(Data from robot episodes)
=======
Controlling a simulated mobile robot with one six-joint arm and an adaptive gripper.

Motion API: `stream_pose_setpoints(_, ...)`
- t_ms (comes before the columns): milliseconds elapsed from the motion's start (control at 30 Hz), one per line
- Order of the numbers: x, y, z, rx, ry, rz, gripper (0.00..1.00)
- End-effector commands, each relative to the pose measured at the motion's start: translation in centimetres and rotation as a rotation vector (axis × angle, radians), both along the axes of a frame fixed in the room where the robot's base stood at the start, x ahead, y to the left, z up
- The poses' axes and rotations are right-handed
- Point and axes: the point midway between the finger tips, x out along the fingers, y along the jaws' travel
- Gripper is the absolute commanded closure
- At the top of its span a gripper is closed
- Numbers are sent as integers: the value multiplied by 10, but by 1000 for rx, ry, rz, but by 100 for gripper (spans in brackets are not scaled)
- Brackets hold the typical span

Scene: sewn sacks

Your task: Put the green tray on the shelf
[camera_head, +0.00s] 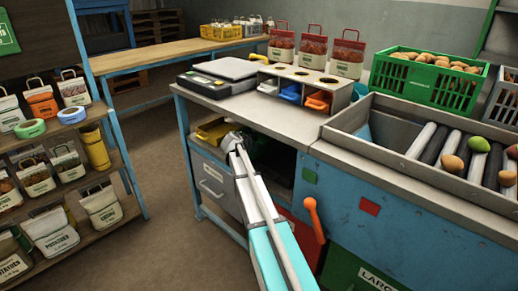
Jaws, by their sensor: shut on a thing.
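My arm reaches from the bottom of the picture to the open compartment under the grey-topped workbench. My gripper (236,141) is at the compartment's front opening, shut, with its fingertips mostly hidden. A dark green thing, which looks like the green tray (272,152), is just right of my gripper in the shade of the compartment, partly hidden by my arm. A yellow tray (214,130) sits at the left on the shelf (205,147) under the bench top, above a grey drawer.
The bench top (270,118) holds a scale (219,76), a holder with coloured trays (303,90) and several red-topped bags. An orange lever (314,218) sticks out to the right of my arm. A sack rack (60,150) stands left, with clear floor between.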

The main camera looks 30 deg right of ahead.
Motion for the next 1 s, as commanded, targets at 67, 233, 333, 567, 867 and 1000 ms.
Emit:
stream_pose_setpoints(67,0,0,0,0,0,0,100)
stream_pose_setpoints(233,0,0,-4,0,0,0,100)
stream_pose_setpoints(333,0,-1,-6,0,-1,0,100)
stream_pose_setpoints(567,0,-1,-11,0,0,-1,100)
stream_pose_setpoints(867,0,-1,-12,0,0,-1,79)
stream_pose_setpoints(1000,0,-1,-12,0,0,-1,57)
=======
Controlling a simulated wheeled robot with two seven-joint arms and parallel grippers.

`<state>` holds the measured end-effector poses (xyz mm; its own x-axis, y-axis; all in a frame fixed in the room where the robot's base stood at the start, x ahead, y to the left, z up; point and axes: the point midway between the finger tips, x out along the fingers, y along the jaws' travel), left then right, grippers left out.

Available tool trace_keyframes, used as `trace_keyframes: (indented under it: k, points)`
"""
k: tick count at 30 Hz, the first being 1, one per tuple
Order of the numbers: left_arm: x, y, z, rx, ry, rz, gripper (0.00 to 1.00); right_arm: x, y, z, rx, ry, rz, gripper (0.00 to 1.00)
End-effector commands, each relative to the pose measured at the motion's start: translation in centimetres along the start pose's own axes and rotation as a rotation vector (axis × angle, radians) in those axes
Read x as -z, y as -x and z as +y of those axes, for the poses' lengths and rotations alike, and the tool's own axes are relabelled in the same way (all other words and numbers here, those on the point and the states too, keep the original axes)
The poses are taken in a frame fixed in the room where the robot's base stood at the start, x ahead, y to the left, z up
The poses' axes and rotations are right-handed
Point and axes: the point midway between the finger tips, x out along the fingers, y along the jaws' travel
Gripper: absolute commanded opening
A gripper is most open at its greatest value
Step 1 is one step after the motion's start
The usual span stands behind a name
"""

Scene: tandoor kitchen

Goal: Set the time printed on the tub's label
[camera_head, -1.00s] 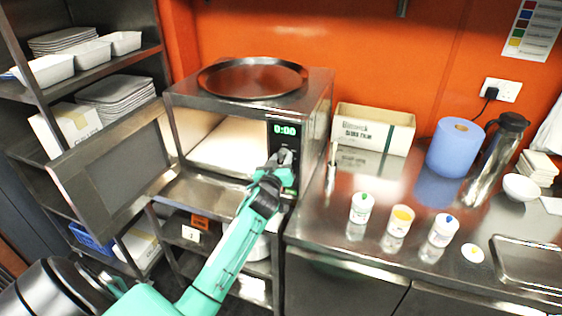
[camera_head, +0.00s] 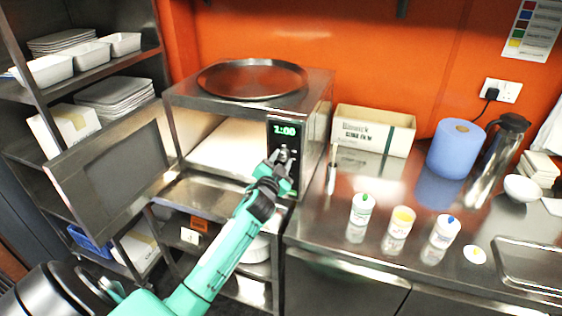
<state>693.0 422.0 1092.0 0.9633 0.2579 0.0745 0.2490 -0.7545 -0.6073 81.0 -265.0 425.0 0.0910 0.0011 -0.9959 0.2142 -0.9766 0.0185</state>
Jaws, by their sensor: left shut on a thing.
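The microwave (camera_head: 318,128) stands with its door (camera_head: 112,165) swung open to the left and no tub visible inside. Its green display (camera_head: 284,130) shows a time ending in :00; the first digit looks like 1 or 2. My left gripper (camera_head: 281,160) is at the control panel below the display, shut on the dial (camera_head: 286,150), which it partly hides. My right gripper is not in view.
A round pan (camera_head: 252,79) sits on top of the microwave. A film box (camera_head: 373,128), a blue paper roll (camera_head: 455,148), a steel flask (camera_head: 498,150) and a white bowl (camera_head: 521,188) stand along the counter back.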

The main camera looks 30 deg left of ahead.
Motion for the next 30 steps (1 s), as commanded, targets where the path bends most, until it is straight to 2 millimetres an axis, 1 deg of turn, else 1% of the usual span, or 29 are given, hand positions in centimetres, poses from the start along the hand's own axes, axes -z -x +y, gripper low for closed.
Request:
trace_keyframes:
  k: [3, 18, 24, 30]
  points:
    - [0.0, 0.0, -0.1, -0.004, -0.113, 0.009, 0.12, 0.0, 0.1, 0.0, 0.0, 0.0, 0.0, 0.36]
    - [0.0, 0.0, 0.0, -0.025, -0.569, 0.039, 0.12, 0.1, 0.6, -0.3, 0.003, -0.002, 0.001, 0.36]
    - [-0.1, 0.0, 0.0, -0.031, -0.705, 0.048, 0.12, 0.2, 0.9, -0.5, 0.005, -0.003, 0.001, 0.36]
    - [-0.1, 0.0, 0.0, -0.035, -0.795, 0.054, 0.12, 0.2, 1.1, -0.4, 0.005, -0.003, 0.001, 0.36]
=======
What to do:
Nothing but the lines from the one with "Controlling a simulated mobile" to the one with "- t_ms (comes" should be echoed, both of them included, exactly as written.

Task solution:
Controlling a simulated mobile robot with one six-joint arm and an adaptive gripper.

Motion API: `stream_pose_setpoints(_, ...)`
- t_ms (comes before the columns): milliseconds elapsed from the motion's start (control at 30 Hz), one per line

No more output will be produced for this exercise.